Agneaux de prés salés en baie de Somme

Dès qu’arrive le printemps, les moutons d’estran, envahissent les mollières pour venir déguster les plantes halophiles. La flore maritime chargée de sel et d’iode, alliée aux longs déplacements, donne ce goût si particulier à la chair des agneaux, fort appréciée des connaisseurs. Cette viande est commercialisée sous l’appellation d’origine contrôlée (AOP) « Prés-salés de la baie de Somme« . Durant l’estive, les moutons d’estran se nourrissent principalement de puccinelle,  de salicorne, d’aster maritime et de lilas de mer.

Emmener ainsi les moutons pâturer dans les mollières est une tradition locale attestée depuis le XVème siècle au moins. Les agnelages ont lieu en bergerie durant l’hiver, même si certains éleveurs programment des naissances au printemps pour éviter les ruptures d’approvisionnement. Les deux ou trois premiers mois qui suivent leur naissance, les agneaux sont nourris principalement au lait maternel. Les bêtes sortent en Mars après les grandes marées d’équinoxe et restent en baie deux mois et demi au minimum, sur une période qui s’étend jusqu’en automne.

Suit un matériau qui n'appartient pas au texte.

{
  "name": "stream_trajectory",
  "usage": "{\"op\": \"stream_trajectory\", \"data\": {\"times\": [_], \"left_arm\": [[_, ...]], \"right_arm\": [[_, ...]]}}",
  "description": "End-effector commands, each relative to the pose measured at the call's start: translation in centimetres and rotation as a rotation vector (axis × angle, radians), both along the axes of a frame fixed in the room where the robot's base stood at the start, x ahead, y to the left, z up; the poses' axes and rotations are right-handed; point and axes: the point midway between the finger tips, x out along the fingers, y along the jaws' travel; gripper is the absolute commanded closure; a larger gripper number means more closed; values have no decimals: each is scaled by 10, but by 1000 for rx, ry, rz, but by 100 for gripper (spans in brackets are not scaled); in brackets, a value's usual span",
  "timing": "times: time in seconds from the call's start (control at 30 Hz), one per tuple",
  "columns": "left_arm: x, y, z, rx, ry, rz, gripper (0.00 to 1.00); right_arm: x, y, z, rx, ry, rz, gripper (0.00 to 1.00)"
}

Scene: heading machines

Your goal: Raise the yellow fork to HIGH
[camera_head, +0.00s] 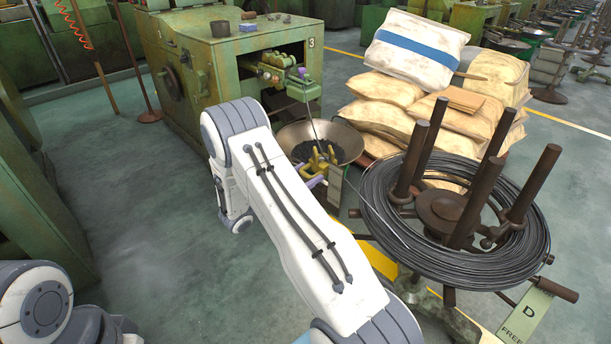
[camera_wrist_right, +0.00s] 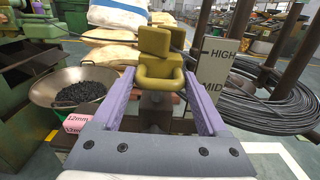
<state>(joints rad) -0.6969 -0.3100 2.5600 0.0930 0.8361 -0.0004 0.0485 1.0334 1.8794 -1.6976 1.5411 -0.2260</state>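The yellow fork (camera_wrist_right: 160,72) is in the middle of the right wrist view, between the purple fingers of my right gripper (camera_wrist_right: 161,82). The fingers reach both sides of its lower part; whether they press on it is unclear. An upright scale plate (camera_wrist_right: 214,72) marked HIGH and MID stands just right of the fork. In the head view the fork (camera_head: 322,155) shows beyond my right arm, by the bowl, with my right gripper (camera_head: 318,170) partly hidden at it. My left gripper is out of view; only part of the left arm shows at the lower left.
A bowl of dark pieces (camera_head: 325,137) stands before the green machine (camera_head: 225,62) numbered 3. A wire coil on a reel (camera_head: 470,265) with upright brown posts is close on the right. Stacked sacks (camera_head: 410,85) lie behind. Clear floor (camera_head: 150,215) is at left.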

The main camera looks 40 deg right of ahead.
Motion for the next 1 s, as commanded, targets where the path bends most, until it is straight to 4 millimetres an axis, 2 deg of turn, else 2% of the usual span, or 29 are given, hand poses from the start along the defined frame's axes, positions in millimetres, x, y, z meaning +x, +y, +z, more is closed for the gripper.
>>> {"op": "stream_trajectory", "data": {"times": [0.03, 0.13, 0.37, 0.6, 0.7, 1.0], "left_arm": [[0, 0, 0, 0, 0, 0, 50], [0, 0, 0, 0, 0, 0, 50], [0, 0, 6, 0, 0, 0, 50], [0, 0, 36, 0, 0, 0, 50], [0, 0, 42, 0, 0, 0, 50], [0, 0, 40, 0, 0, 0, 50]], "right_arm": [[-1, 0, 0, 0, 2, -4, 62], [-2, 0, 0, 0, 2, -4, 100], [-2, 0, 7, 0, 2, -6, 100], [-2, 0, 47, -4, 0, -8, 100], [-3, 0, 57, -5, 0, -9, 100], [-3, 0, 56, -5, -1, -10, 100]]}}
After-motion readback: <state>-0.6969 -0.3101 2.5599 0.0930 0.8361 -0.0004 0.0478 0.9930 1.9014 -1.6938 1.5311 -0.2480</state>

Leur viande est commercialisée fraîche en boucherie de Juin à Janvier. L’AOP interdit la congélation mais les conserveries en proposent toute l’année en bocaux. Les races autorisées par l’AOP sont sélectionnées pour leur résistance aux longues marches, et au milieu difficile. Il s’agit des races Suffolk, Hampshire, Roussin, Ile-de-France, Rouge de l’Ouest, Boulonnais et Vendéen. Aujourd’hui une association regroupe une douzaine d’éleveurs dont les 3600 brebis et 2200 agneaux au plus fort de la saison, constituent les 4 grands troupeaux de la baie.

Autrefois, chaque habitant des communes environnantes avait le droit de faire paître quelques moutons, et depuis des bergers et bergères sont employés de façon collective pour surveiller et guider les troupeaux. Il n’y a pas de prédateurs en baie de Somme, mais le risque d’enlisement dans les rieux les plus boueux est réel et l’arrivée de la marée est alors fatal. Il convient donc de guider les bêtes en permanence vers les passes les plus sûres et le berger doit régulièrement extirper des animaux prisonniers de la vase. Ce savoir-faire est mis à l’honneur chaque année lors de la fête de l’agneau en Septembre à Saint-Valery, avec une petite transhumance et des démonstrations de chiens de berger.

Certains troupeaux comptent aussi quelques chèvres. Une explication à leur présence et qu’elles ont le pied sûr, sont moins hésitantes que les moutons et qu’elles aident à guider le troupeau qui les suit naturellement. Pour autant, un berger m’a également dit que c’était juste pour le plaisir de les voir et de les élever qu’elles accompagnaient son cheptel…

Les troupeaux sont visibles entre Le Crotoy et Noyelles-sur-mer, également face à Saint-Valery où ils viennent régulièrement boire dans le chenal de la Somme, ou encore au Cap Hornu. Lorsque les coefficients de marée sont trop forts, les mollières sont envahies par l’eau. Tout ce petit monde retourne alors dans les pâtures derrière la route panoramique qui sert de digue autour de la baie.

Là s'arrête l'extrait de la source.